Payday lending is illegal in Georgia. Unlike most states that merely cap rates, Georgia bans the payday-loan business model outright. The Georgia Payday Lending Act (O.C.G.A. § 16-17-1 through 16-17-10), passed in 2004, makes it a crime to make short-term, high-cost "payday" loans in the state, regardless of where the lender is located. A loan made in violation of the Act is void — the borrower does not have to repay the principal, interest, or fees, and the lender cannot legally enforce or collect on it. On top of that, Georgia's general usury law caps interest at 16% per year on loans of $3,000 or less (O.C.G.A. § 7-4-2), a rate far too low for any payday-style product to operate. The bottom line: there is no legal storefront payday loan, no legal payday APR, and no legal rollover in Georgia.
Why Georgia Has No Legal Payday Loan
Most states that allow payday lending set a maximum loan amount (often $300 to $1,000), a maximum term (typically two to four weeks), and rules on rollovers or back-to-back loans. Georgia took the opposite approach. The General Assembly found that payday lending was harming Georgia consumers and chose to prohibit it rather than regulate it. As a result, the usual questions — "What's the APR cap?" "What's the maximum loan?" "How many rollovers can I get?" — have a single answer in Georgia: none of these loans are permitted at all.
The Payday Lending Act applies broadly. It reaches anyone who advertises, solicits, or makes payday loans to Georgia residents, including out-of-state lenders and online operators who try to use the internet, tribal affiliations, or bank "rent-a-charter" arrangements to dodge state law. Georgia courts and the Attorney General have repeatedly taken the position that doing business with Georgia borrowers subjects a lender to Georgia law.
The Penalties Are Serious
Georgia does not treat illegal payday lending as a minor licensing issue. Under the Payday Lending Act, making a prohibited payday loan is a misdemeanor of a high and aggravated nature. When violations are part of a pattern, they can be prosecuted as racketeering (RICO) felonies under Georgia law, and the state can pursue civil penalties. Borrowers also have a private remedy: because the loan is void and unenforceable, a Georgia consumer who was charged illegal payday fees may be able to recover and is not legally obligated to keep paying.

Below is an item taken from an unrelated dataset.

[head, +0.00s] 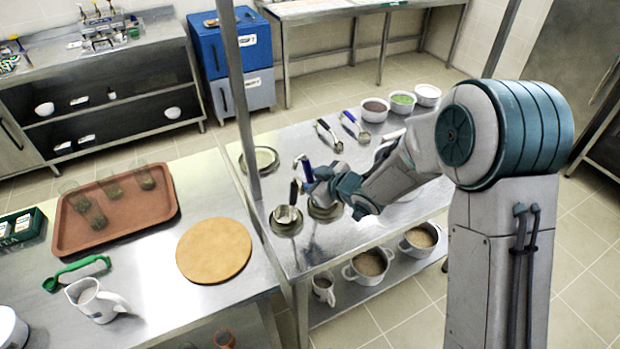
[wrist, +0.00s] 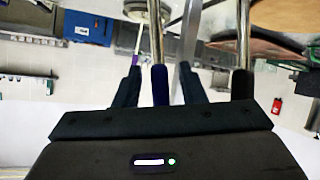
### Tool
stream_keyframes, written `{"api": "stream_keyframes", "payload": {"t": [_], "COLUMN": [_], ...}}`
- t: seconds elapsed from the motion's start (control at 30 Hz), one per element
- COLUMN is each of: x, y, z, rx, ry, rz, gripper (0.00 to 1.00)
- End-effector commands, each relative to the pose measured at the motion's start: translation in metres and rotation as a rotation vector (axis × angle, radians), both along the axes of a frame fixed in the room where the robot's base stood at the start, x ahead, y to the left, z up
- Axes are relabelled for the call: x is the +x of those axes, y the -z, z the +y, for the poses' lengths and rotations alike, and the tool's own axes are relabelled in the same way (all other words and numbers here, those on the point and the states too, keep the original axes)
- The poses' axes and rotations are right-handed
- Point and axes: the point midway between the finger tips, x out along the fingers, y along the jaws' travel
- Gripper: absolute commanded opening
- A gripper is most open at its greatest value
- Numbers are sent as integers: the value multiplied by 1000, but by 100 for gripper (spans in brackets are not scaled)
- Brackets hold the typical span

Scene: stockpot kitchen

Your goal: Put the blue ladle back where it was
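A blue-handled ladle (head: 303,165) stands upright on the steel counter, beside my gripper (head: 316,184). In the wrist view its blue handle (wrist: 160,85) shows between my two fingers (wrist: 158,84), with gaps visible on both sides, so my gripper looks open. A black-handled ladle (head: 294,190) stands close by, its bowl over a round metal dish; its handle (wrist: 243,84) is outside my fingers in the wrist view. A second blue-handled ladle (head: 350,118) lies at the back of the counter. The upright blue ladle's lower end is partly hidden by my gripper.
Another black-handled ladle (head: 328,132) lies near the back. Round metal dishes (head: 325,210) sit under my gripper, and a plate (head: 262,158) lies to the left. Filled bowls (head: 375,109) stand at the back right. A post (head: 240,100) rises at the counter's left edge.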

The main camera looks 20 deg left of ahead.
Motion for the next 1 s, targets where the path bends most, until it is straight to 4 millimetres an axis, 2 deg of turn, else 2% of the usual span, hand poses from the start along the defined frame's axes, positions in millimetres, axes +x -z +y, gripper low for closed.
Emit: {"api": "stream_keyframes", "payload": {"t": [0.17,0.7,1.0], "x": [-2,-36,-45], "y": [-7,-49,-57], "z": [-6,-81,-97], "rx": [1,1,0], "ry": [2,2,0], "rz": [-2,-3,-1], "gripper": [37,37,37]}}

How Georgia's Small-Loan Rate Caps Work
Georgia's ban on payday lending is reinforced by its broader interest-rate rules, which keep small consumer loans affordable:
- Legal rate when none is stated: 7% per year (O.C.G.A. § 7-4-2).

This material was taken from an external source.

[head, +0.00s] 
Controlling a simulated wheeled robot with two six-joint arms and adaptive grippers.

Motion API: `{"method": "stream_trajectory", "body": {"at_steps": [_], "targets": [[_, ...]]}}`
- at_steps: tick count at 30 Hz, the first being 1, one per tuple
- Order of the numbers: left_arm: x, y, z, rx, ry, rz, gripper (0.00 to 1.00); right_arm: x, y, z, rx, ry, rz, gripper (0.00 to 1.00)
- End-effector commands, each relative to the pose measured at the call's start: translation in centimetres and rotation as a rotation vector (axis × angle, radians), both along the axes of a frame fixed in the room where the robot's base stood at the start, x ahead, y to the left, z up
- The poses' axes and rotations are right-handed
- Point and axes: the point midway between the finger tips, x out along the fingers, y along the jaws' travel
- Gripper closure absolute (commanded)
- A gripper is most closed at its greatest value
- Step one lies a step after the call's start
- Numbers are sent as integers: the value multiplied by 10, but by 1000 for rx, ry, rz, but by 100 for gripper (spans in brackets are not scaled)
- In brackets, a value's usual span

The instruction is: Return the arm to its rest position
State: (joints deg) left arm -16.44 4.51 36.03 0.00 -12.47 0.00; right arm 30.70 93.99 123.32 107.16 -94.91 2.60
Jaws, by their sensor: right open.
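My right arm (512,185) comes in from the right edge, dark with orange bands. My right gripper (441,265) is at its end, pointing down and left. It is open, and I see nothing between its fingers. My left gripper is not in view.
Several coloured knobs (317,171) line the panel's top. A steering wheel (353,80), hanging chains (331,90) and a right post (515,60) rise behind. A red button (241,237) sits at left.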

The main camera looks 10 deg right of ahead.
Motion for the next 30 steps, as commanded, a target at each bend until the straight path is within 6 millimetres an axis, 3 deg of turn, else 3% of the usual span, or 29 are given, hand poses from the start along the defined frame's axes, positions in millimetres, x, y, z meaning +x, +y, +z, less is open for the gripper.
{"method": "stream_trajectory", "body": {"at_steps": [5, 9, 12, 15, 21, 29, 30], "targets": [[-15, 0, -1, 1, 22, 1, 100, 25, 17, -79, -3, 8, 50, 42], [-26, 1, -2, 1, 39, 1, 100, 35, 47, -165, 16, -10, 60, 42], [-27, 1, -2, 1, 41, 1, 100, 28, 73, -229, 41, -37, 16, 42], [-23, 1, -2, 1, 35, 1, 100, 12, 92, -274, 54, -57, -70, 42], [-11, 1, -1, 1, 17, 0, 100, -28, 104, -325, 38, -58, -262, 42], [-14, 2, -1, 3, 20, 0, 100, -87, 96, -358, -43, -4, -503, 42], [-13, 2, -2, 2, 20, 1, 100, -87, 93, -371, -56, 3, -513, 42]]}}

- Loans of $3,000 or less: the maximum lawful contract rate is generally 16% per year simple interest unless a more specific licensing law applies.
- The Georgia Industrial Loan Act (O.C.G.A. § 7-3-1 et seq.): small consumer loans of $3,000 or less are regulated under this Act, and lenders must be licensed by the Georgia Department of Banking and Finance. The Act sets the maximum charges allowed on these loans — charges that are a fraction of what a payday loan would cost. Because the figures and permitted fees can be adjusted, confirm the current maximum charges directly with the Department of Banking and Finance before assuming a number.
These rules mean that even a licensed installment lender in Georgia cannot legally replicate a payday loan's triple-digit APR. The combination of the criminal payday ban and the civil rate caps is what shuts the door.
What About Online and Tribal Lenders?
You may still see ads from online lenders promising "fast cash" to Georgia residents. Many of these operations claim they are exempt because they are based out of state, offshore, or affiliated with a tribe. Georgia's position is that these claims generally do not exempt a lender from the Payday Lending Act if the loan is made to a Georgia consumer. If an online lender has made you a payday-style loan, it may be void under Georgia law — meaning you may not owe the inflated interest and fees, and aggressive collection on such a loan can itself violate the law.
Be cautious before stopping payments on any loan, however. The rules around void loans, electronic withdrawals from your bank account, and out-of-state lenders can be fact-specific, so it is worth confirming your situation with the Attorney General's office or a consumer attorney before acting.